Yaron Miller, head of Pew’s state energy modernization project, and a co-author of the study, said the moves are examples of the “innovative ways” some states are positioning themselves to get the funding. Miller in an interview encouraged all states to "think creatively about ways to take advantage of the opportunities” the federal dollars are making possible.
Creativity is key because, despite the mammoth amount of available money, states and local governments will be competing with each other for those funds.
The Environmental Protection Agency alone is handing out about $90 billion through 13 grant programs created by the two laws. Five of them are competitive and will likely draw thousands of applications.
The EPA, for instance, last year awarded the first $965 million of the $5 billion created by the infrastructure law to replace diesel buses with electric or natural-gas-powered school buses.
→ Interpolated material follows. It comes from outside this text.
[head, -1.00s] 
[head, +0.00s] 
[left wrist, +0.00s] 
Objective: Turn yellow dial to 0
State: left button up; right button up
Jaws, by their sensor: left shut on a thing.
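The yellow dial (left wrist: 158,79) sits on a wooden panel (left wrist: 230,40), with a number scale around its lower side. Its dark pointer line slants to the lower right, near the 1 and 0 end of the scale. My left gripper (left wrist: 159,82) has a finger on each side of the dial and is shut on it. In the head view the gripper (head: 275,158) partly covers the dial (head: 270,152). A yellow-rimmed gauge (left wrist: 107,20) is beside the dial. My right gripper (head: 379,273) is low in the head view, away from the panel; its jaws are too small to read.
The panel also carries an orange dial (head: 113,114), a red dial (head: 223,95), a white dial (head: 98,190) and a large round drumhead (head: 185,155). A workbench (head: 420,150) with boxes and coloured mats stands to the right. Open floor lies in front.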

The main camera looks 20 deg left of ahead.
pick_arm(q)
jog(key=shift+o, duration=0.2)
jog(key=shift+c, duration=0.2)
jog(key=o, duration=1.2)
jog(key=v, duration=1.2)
In the first year of the five-year program, the EPA said it received about 2,000 applications for $4 billion in funding.
Miller noted that while the school bus program does not require school districts to share in the cost, the EPA has said those applicants willing to contribute their own money to pay for the conversion will get extra points in the grants selection process.
“Anything to help school districts get a leg up in the application process can be helpful,” he said of the matching funds Michigan and Connecticut are providing.
In some cases, though, even getting the federal dollars will not be enough to pay the full cost of climate resilience measures like installing solar panels in schools. The Inflation Reduction Act, for instance, would only give schools enough to pay 30% of the cost of adding the panels.
To help Pennsylvania school districts come up with the rest of the money they’ll need to take advantage of the federal funds, Democratic state Rep. Elizabeth Fiedler of Philadelphia is proposing setting aside enough state money to pay half of the cost of solar panels, the Pew report noted.
If school districts have a better chance of winning the renewable energy money, it would bring federal tax dollars back to the state from Washington, D.C., Fiedler told the Pennsylvania Capital-Star.
Other cities and states, the report said, are trying to deal with the increased workload required to go after the federal dollars.
“For a state or local agency to effectively leverage federal funding, it must identify grant opportunities, develop applications, coordinate with stakeholders and report on outcomes, among other tasks,” the report said. But many smaller state and local agencies are not staffed to write and manage grants.
In the budget bill being debated by the North Carolina General Assembly, for instance, the state’s Senate is proposing to spend $5 million to hire contractors and temporary staff to help agencies apply for grants. The money would address the state’s “lack of capacity” to identify and apply for the grants, Michael Arnold, the deputy director and chief operating officer for the state’s Office of State Budget & Management, said in an email. The Senate proposal would also set aside another $5 million for agencies to use if grants require state matching funds. If state agencies don’t know the funds for assistance or matching money is available they “may abandon applying altogether,” he said.
Minnesota has also created a new position to pursue and manage federal funding opportunities.
“Actions such as these give state agencies a much-needed capacity boost to identify and secure available federal resources and also provide technical assistance to local governments and other stakeholders so they also can take better advantage of federal funding opportunities,” the report said.